* _Recorded data_

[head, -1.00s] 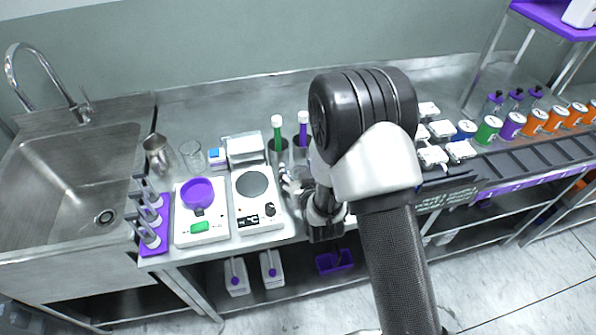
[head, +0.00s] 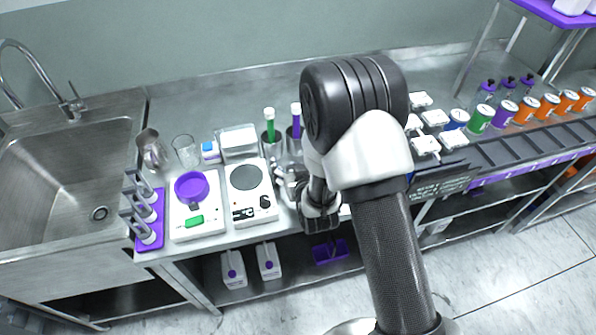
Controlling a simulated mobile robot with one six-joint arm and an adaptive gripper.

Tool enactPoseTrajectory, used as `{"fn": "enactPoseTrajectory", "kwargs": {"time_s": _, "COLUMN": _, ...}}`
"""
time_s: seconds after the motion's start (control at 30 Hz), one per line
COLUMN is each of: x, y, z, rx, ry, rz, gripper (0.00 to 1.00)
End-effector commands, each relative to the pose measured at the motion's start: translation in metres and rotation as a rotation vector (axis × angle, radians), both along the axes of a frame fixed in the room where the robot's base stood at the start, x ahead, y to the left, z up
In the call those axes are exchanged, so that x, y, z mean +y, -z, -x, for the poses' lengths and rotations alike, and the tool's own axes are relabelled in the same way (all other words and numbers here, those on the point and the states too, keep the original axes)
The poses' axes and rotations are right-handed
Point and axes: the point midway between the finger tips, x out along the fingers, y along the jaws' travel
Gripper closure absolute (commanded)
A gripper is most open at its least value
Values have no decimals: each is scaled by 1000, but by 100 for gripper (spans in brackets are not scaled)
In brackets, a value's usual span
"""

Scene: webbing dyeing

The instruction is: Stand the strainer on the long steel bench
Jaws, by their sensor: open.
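The long steel bench (head: 360,78) runs across the head view. My gripper (head: 320,222) hangs at the bench's front edge, right of the white scales, partly hidden by my own arm. It is open; its fingertips are small and dark here. A shiny metal piece (head: 289,181) shows just left of my gripper; I cannot tell whether it is the strainer or whether it touches the fingers. No strainer can be made out for certain. My arm covers the middle of the bench.
Two white scales (head: 250,212) stand left of my gripper, one bearing a purple dish (head: 191,186). A sink (head: 62,180) is at left. Jars (head: 480,118) line the right. Some bare bench lies along the back.

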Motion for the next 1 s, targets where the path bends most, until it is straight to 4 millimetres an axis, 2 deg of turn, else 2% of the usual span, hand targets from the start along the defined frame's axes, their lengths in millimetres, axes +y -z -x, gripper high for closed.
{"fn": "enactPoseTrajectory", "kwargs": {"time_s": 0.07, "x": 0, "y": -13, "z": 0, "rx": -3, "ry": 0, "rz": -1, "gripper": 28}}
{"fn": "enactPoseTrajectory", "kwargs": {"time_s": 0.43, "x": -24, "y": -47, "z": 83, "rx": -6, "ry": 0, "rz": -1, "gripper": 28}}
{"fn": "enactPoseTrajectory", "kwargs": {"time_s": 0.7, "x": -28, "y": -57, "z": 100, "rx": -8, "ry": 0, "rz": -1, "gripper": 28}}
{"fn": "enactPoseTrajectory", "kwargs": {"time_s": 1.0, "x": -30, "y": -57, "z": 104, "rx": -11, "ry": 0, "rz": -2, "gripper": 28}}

* _Task prompt_
Give back the lines above exactly, from the one with "Point and axes: the" through the last line.

* _Correct output_
Point and axes: the point midway between the finger tips, x out along the fingers, y along the jaws' travel
Gripper closure absolute (commanded)
A gripper is most open at its least value
Values have no decimals: each is scaled by 1000, but by 100 for gripper (spans in brackets are not scaled)
In brackets, a value's usual span
"""

Scene: webbing dyeing

The instruction is: Stand the strainer on the long steel bench
Jaws, by their sensor: open.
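The long steel bench (head: 360,78) runs across the head view. My gripper (head: 320,222) hangs at the bench's front edge, right of the white scales, partly hidden by my own arm. It is open; its fingertips are small and dark here. A shiny metal piece (head: 289,181) shows just left of my gripper; I cannot tell whether it is the strainer or whether it touches the fingers. No strainer can be made out for certain. My arm covers the middle of the bench.
Two white scales (head: 250,212) stand left of my gripper, one bearing a purple dish (head: 191,186). A sink (head: 62,180) is at left. Jars (head: 480,118) line the right. Some bare bench lies along the back.

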Motion for the next 1 s, targets where the path bends most, until it is straight to 4 millimetres an axis, 2 deg of turn, else 2% of the usual span, hand targets from the start along the defined frame's axes, their lengths in millimetres, axes +y -z -x, gripper high for closed.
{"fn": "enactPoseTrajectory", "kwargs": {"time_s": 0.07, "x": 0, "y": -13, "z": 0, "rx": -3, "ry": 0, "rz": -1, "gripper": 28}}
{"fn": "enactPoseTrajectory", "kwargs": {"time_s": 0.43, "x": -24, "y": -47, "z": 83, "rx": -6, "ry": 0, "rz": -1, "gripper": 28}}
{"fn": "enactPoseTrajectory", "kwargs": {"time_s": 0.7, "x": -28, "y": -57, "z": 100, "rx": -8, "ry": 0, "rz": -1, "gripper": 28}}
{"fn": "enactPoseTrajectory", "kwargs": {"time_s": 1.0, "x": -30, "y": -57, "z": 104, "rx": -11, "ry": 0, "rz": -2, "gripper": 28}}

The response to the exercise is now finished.